Given problem:
Set down each line of the data below exactly as it stands, dropping the pictures.

Supplied information:
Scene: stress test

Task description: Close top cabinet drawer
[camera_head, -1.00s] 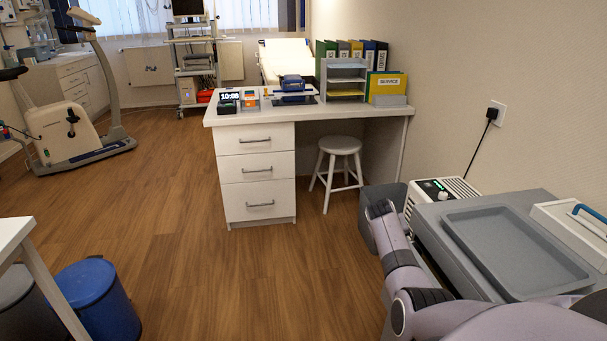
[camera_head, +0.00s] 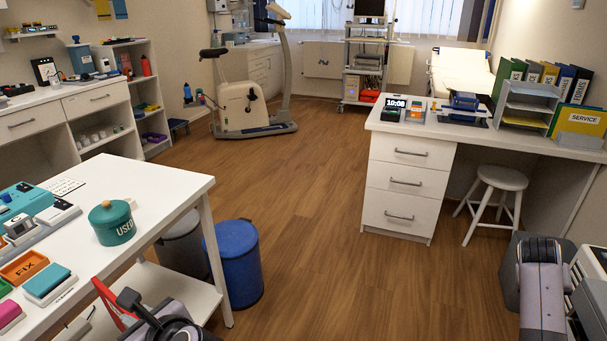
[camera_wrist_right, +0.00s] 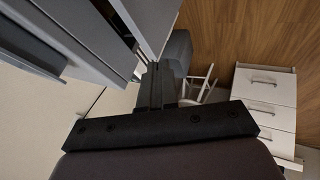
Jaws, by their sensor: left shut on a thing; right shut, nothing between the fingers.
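A white desk pedestal has three drawers; its top drawer (camera_head: 412,151) looks flush with the front in the head view. A white cabinet at the left has two upper drawers, the nearer one (camera_head: 28,123) and the farther one (camera_head: 98,98), which look flush too. My left gripper (camera_head: 130,298) is at the bottom left by the white table, shut on a red thing (camera_head: 108,302), partly hidden by it. My right gripper (camera_wrist_right: 155,82) is shut and empty in the right wrist view, beside grey equipment and well apart from the pedestal drawers (camera_wrist_right: 265,83).
The white table (camera_head: 150,185) holds a green pot (camera_head: 112,222) and several coloured trays. A blue bin (camera_head: 238,265) and a grey bin (camera_head: 182,245) stand beside it. A stool (camera_head: 495,190) stands under the desk. The wooden floor (camera_head: 330,220) between is clear.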

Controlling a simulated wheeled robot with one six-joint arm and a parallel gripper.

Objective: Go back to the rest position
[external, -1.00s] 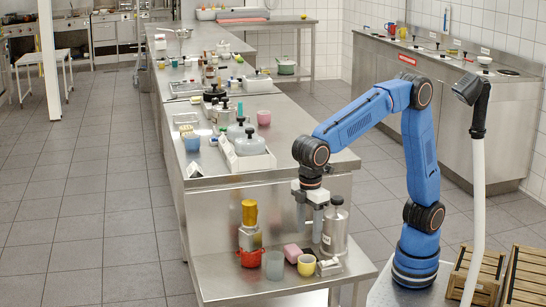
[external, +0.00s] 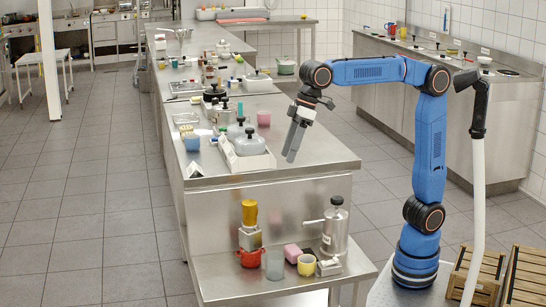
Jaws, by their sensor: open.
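The gap between the fingers looks small from this side.
Wooden crates (external: 484,274) stand right of my base.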

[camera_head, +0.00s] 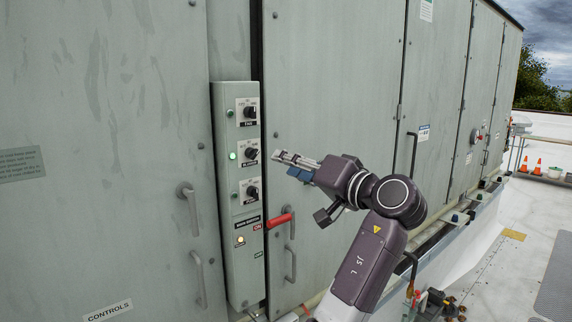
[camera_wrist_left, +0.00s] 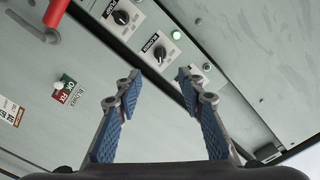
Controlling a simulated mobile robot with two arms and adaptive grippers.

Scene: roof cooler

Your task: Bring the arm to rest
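My left gripper (camera_head: 290,163) is in front of the grey control box (camera_head: 233,285), close to its middle knob (camera_head: 250,154). In the left wrist view its two blue-padded fingers (camera_wrist_left: 160,84) are apart with nothing between them. The fingertips look clear of the blower knob (camera_wrist_left: 158,53). A green lamp (camera_head: 232,156) beside the middle knob is lit; it also shows in the left wrist view (camera_wrist_left: 177,34). The red lever handle (camera_head: 279,220) sticks out to the right, below the gripper. My right gripper is not in view.
Door handles (camera_head: 190,215) stick out from the grey cabinet doors left and right of the box. An amber lamp (camera_head: 240,240) low on the box is lit. Orange cones (camera_head: 537,167) stand far right. Tools (camera_head: 430,300) lie at lower right. The white roof (camera_head: 500,265) is mostly open.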

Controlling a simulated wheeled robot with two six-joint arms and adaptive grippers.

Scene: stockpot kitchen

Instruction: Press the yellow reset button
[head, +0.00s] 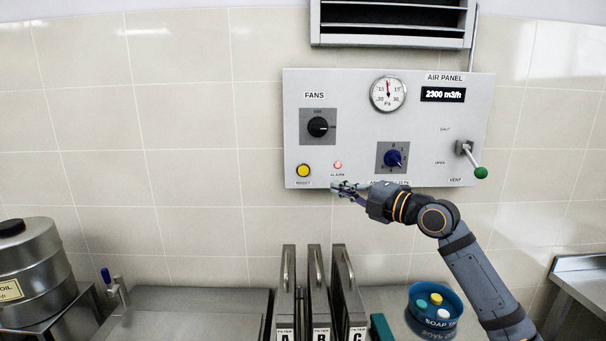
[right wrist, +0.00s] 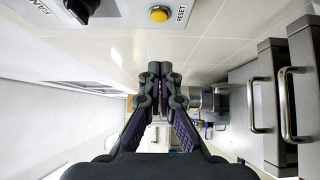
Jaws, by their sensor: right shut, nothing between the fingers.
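The yellow reset button (head: 303,170) is on the lower left of the grey air panel (head: 350,140), above a RESET label. A lit red alarm lamp (head: 338,165) is just right of it. My right gripper (head: 336,187) is shut and empty, at the panel's lower edge, to the right of and a little below the button. In the right wrist view the button (right wrist: 159,14) shows at the top, beyond the shut fingertips (right wrist: 160,68) and apart from them. My left gripper is not in view.
The panel also has a black fan knob (head: 317,127), a blue knob (head: 393,159), a gauge (head: 388,94) and a green-tipped vent lever (head: 480,172). Below stand filters (head: 319,290) with handles, a blue soap tub (head: 433,312) and a steel oil drum (head: 30,270). The wall left of the panel is clear.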

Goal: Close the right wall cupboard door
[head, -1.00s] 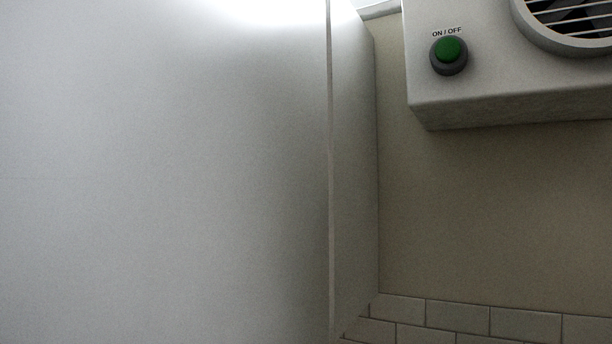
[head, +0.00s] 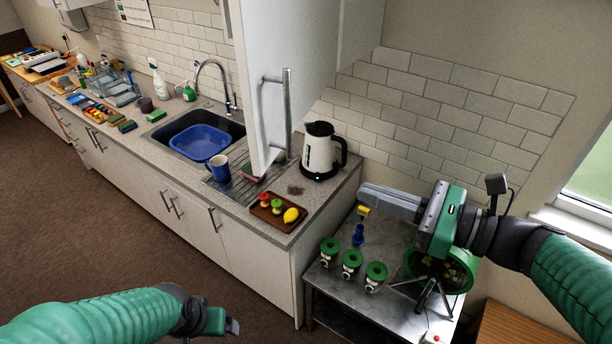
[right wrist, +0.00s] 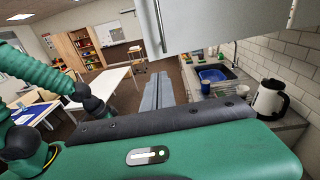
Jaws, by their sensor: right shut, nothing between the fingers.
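The right wall cupboard door (head: 309,45) is a tall white panel with a metal bar handle (head: 288,115). It stands open, swung out from the cupboard body (head: 361,30) over the counter. In the right wrist view the door (right wrist: 215,25) crosses the top, with its handle (right wrist: 158,22) at its left end. My right gripper (head: 362,194) is shut and empty, below and to the right of the door and apart from it. Its grey fingers also show in the right wrist view (right wrist: 158,76). My left gripper (head: 234,326) is low in the head view, far from the door; its fingers are unclear.
Below the door are a kettle (head: 321,152), a blue mug (head: 219,168), a wooden tray (head: 277,222) of fruit and a sink with a blue basin (head: 203,143). A metal table (head: 335,279) with green-lidded jars stands under my right arm. Brown floor is clear at left.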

Task output:
Scene: stress test

Task description: Close top cabinet drawer
[camera_head, -1.00s] 
[camera_head, +0.00s] 
[camera_wrist_right, +0.00s] 
Jaws, by their sensor: left shut on a thing; right shut, nothing between the fingers.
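A white desk pedestal has three drawers; its top drawer (camera_head: 412,151) looks flush with the front in the head view. A white cabinet at the left has two upper drawers, the nearer one (camera_head: 28,123) and the farther one (camera_head: 98,98), which look flush too. My left gripper (camera_head: 130,298) is at the bottom left by the white table, shut on a red thing (camera_head: 108,302), partly hidden by it. My right gripper (camera_wrist_right: 155,82) is shut and empty in the right wrist view, beside grey equipment and well apart from the pedestal drawers (camera_wrist_right: 265,83).
The white table (camera_head: 150,185) holds a green pot (camera_head: 112,222) and several coloured trays. A blue bin (camera_head: 238,265) and a grey bin (camera_head: 182,245) stand beside it. A stool (camera_head: 495,190) stands under the desk. The wooden floor (camera_head: 330,220) between is clear.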

Controlling a simulated wheeled robot with one six-joint arm and a parallel gripper.

Objective: Go back to the rest position
[external, -1.00s] 
[external, +0.00s] 
Jaws, by their sensor: open.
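The gap between the fingers looks small from this side.
Wooden crates (external: 484,274) stand right of my base.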

[camera_head, +0.00s] 
[camera_wrist_left, +0.00s] 
Controlling a simulated mobile robot with two arms and adaptive grippers.

Scene: roof cooler

Your task: Bring the arm to rest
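My left gripper (camera_head: 290,163) is in front of the grey control box (camera_head: 233,285), close to its middle knob (camera_head: 250,154). In the left wrist view its two blue-padded fingers (camera_wrist_left: 160,84) are apart with nothing between them. The fingertips look clear of the blower knob (camera_wrist_left: 158,53). A green lamp (camera_head: 232,156) beside the middle knob is lit; it also shows in the left wrist view (camera_wrist_left: 177,34). The red lever handle (camera_head: 279,220) sticks out to the right, below the gripper. My right gripper is not in view.
Door handles (camera_head: 190,215) stick out from the grey cabinet doors left and right of the box. An amber lamp (camera_head: 240,240) low on the box is lit. Orange cones (camera_head: 537,167) stand far right. Tools (camera_head: 430,300) lie at lower right. The white roof (camera_head: 500,265) is mostly open.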

Controlling a simulated wheeled robot with two six-joint arms and adaptive grippers.

Scene: stockpot kitchen

Instruction: Press the yellow reset button
[head, +0.00s] 
[right wrist, +0.00s] 
Jaws, by their sensor: right shut, nothing between the fingers.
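The yellow reset button (head: 303,170) is on the lower left of the grey air panel (head: 350,140), above a RESET label. A lit red alarm lamp (head: 338,165) is just right of it. My right gripper (head: 336,187) is shut and empty, at the panel's lower edge, to the right of and a little below the button. In the right wrist view the button (right wrist: 159,14) shows at the top, beyond the shut fingertips (right wrist: 160,68) and apart from them. My left gripper is not in view.
The panel also has a black fan knob (head: 317,127), a blue knob (head: 393,159), a gauge (head: 388,94) and a green-tipped vent lever (head: 480,172). Below stand filters (head: 319,290) with handles, a blue soap tub (head: 433,312) and a steel oil drum (head: 30,270). The wall left of the panel is clear.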

Goal: Close the right wall cupboard door
[head, -1.00s] 
[head, +0.00s] 
[right wrist, +0.00s] 
Jaws, by their sensor: right shut, nothing between the fingers.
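The right wall cupboard door (head: 309,45) is a tall white panel with a metal bar handle (head: 288,115). It stands open, swung out from the cupboard body (head: 361,30) over the counter. In the right wrist view the door (right wrist: 215,25) crosses the top, with its handle (right wrist: 158,22) at its left end. My right gripper (head: 362,194) is shut and empty, below and to the right of the door and apart from it. Its grey fingers also show in the right wrist view (right wrist: 158,76). My left gripper (head: 234,326) is low in the head view, far from the door; its fingers are unclear.
Below the door are a kettle (head: 321,152), a blue mug (head: 219,168), a wooden tray (head: 277,222) of fruit and a sink with a blue basin (head: 203,143). A metal table (head: 335,279) with green-lidded jars stands under my right arm. Brown floor is clear at left.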

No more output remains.